Porsche Stock Spikes 10% Despite Profit Warning, Ready For Shift Away From EVs
In yet another endless sign our markets are completely broken and unredeemable, Porsche stock was up 10% on Tuesday, despite the company warning about its profit for the year.
Porsche reported a 7.7% increase in sales revenue for 2023, reaching 40.53 billion euros ($44.29 billion), with its operating profit climbing by 7.6% to 7.28 billion euros, according to CNBC.
But it also announced a predicted dip in profitability for 2024 due to new model launches and challenging economic conditions, despite raising its dividend after a profitable 2023. The luxury carmaker anticipates an operating profit margin between 15% and 17%, a decrease from the 18% seen in the past two years, aiming for a long-term goal above 20%.

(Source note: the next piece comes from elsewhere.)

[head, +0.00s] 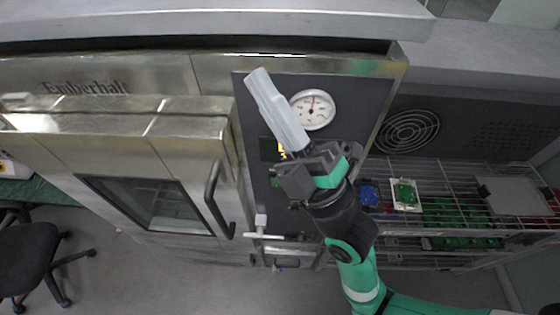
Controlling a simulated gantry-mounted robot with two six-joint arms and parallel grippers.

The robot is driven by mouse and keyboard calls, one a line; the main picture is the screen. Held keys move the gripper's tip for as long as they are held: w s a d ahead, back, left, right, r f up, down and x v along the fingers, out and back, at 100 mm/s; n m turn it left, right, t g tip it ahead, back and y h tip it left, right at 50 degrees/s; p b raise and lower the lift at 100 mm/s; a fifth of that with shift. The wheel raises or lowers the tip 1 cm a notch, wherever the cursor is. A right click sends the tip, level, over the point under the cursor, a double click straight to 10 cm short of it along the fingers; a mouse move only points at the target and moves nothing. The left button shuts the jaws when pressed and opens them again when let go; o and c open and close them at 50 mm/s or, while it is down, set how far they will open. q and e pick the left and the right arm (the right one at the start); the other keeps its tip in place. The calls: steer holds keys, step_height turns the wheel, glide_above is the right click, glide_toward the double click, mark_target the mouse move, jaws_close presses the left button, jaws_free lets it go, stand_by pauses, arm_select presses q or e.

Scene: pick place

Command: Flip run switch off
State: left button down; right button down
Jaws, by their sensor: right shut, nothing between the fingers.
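The dark control panel (350,88) of a steel oven carries a round white dial gauge (312,109). A small display with yellow marks (270,149) is partly covered by my right gripper (259,77). A small green spot (275,182) shows below the display. I cannot make out which part is the run switch; it may be hidden behind my gripper or arm. My right gripper is shut and empty. Its long pale grey fingers point up and left across the panel, just left of the gauge. I cannot tell whether they touch it. My left gripper is not in view.
The oven door (150,200) with its bar handle (214,200) is left of the panel. A pale pipe fitting (261,228) sticks out low on the panel. A wire rack (470,172) with green and blue parts is at right. A dark chair (30,255) is at lower left.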

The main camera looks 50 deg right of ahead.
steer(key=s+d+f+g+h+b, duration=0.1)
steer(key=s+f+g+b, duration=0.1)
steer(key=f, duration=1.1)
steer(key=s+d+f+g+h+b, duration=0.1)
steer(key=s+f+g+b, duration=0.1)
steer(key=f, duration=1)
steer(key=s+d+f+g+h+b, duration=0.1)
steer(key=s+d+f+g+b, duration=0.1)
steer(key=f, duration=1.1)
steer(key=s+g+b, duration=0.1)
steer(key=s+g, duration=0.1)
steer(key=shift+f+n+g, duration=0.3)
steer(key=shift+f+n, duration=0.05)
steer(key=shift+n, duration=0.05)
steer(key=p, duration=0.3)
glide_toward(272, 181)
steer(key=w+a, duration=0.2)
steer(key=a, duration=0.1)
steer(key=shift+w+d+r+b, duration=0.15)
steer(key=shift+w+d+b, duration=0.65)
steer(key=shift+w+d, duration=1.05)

The company said that the forecast reflected the impact of product range updates, global economic factors, higher depreciation costs, and ongoing investments.

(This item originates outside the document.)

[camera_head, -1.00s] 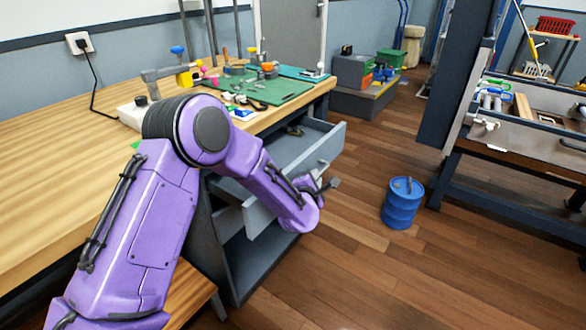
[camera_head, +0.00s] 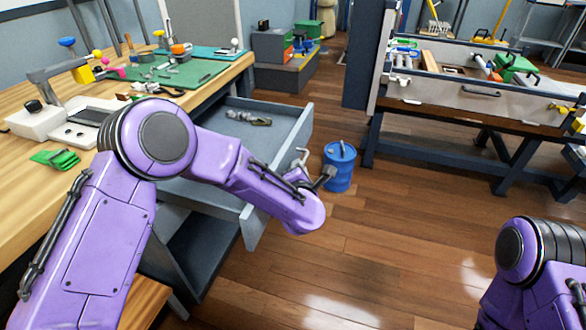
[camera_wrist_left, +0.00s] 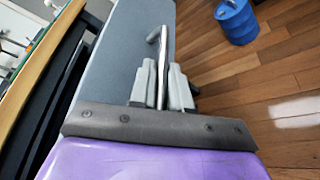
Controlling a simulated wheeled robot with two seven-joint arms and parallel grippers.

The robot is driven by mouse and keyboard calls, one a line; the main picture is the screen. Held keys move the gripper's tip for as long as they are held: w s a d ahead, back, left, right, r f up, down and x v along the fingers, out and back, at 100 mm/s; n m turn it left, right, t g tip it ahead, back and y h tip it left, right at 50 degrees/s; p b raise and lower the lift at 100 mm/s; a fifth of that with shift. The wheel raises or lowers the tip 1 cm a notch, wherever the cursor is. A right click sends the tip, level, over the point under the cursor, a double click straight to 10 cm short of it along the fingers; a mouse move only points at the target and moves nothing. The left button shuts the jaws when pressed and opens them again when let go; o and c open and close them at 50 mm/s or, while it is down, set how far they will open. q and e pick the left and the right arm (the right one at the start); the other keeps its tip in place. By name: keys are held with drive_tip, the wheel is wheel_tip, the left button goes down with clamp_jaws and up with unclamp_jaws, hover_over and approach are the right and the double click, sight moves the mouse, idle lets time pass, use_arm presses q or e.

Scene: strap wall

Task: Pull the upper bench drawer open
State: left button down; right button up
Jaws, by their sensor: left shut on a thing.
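The grey upper bench drawer (camera_head: 303,132) is pulled well out from under the wooden bench, and its inside is visible from above. Its metal handle (camera_head: 301,157) is on the front panel, partly hidden by my left forearm. My left gripper (camera_head: 322,178) is at that handle. In the left wrist view the left gripper's fingers (camera_wrist_left: 161,86) are closed around the handle bar (camera_wrist_left: 163,48), close against the grey drawer front (camera_wrist_left: 122,55). My right arm shows at the lower right, but its gripper is out of view.
Small metal items (camera_head: 248,118) lie in the drawer. A blue drum (camera_head: 340,166) stands on the floor just beyond the handle. The bench top (camera_head: 40,200) carries a green mat (camera_head: 172,77) and tools. Wooden floor (camera_head: 400,240) is clear to the right.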

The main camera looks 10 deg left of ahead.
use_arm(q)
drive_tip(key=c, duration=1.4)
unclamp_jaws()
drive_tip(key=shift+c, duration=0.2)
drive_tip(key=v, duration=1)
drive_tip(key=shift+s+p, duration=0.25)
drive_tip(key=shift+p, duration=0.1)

The company plans to introduce new versions of the Panamera, Macan, Taycan, and 911 models in 2024, it said. It was also reported yesterday that the company would be ‘flexible’ on any new combustion engine rules that could potentially be rolled back by the EU, per Bloomberg.
The report said the company is prepared to “steer investments back to combustion-engine cars” if the EU delays its timeline for phasing out ICE vehicles. It had previously planned to phase out ICE investments in 2026 and 2027, but Chief Financial Officer Lutz Meschke said “we are flexible to react” if the rules change.
Chairman Oliver Blume commented Tuesday: “2024 is going to be a year of product launches for Porsche – more so than any year in our history.”
He continued: “We will be introducing a variety of exhilarating sports cars to the road, they will delight our customers around the world. This will put the wind at our back for years to come.”
Meschke added: “Porsche proved in 2023 that we are resilient, highly profitable and financially robust even in volatile times. And we benefit from an even better-balanced sales structure than in the past.”
“On this basis, we’re laying the groundwork in 2024 for a flying start in 2025. Our focus remains on the sustainable success of the company. Our customers and employees, the company and our shareholders all benefit.”